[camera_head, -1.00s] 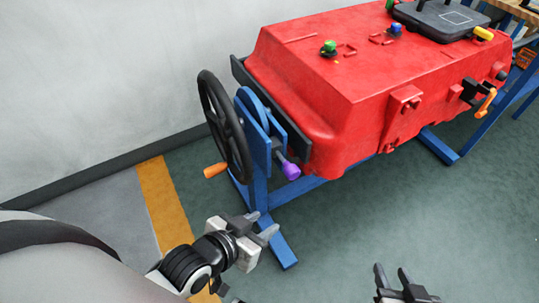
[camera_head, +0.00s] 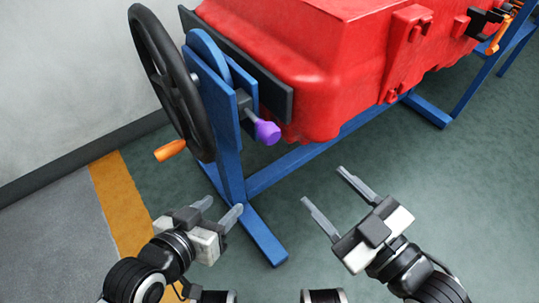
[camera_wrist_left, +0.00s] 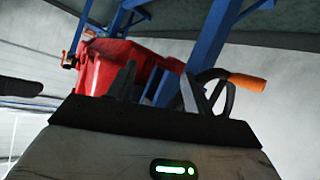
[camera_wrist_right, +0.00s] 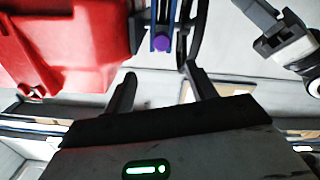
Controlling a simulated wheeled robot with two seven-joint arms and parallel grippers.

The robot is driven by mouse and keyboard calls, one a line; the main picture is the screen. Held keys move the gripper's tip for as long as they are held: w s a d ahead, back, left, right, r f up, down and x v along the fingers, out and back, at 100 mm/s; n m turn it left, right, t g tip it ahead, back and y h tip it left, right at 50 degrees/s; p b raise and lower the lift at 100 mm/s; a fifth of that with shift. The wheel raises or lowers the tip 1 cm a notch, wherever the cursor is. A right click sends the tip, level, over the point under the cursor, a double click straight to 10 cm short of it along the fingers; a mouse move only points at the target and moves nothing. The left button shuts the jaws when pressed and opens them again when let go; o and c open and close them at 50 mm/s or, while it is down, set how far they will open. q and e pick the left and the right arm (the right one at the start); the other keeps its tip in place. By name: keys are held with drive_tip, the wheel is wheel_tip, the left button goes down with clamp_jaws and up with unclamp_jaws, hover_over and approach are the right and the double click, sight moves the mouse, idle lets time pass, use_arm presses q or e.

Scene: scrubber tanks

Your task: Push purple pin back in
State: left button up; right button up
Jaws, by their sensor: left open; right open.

* * * * *

▶ What is needed: Return the material exactly as given, apart from the pictures.

▶ Output for this exercise:
[camera_head, -1.00s] 
[camera_head, +0.00s] 
[camera_wrist_left, +0.00s] 
[camera_wrist_right, +0.00s] 
Controlling a simulated wheeled robot with two seven-joint arms and parallel grippers.

The robot is driven by mouse and keyboard calls, one a line; the main picture is the screen. Held keys move the gripper's tip for as long as they are held: w s a d ahead, back, left, right, r f up, down and x v along the fingers, out and back, at 100 mm/s; n m turn it left, right, t g tip it ahead, back and y h tip it left, right at 50 degrees/s; p b raise and lower the lift at 100 mm/s; a fifth of that with shift. The wheel raises or lowers the tip 1 cm a notch, wherever the cursor is. A right click sends the tip, level, over the point under the cursor, a double click straight to 10 cm short of it along the fingers; a mouse move only points at the target and moves nothing. The left button shuts the jaws when pressed and opens them again when let go; o and c open and close them at 50 mm/s or, while it is down, set how far they will open. q and e pick the left and the right arm (the right one at the start); the other keeps its tip in place. By name: keys are held with drive_tip, the wheel is wheel_tip, the left button goes down with clamp_jaws and up with unclamp_jaws, hover_over and approach are the right and the double click, sight moves the mouse, idle lets time pass, use_arm presses q or e.

Scene: scrubber tanks

Your task: Push purple pin back in
State: left button up; right button up
Jaws, by their sensor: left open; right open.

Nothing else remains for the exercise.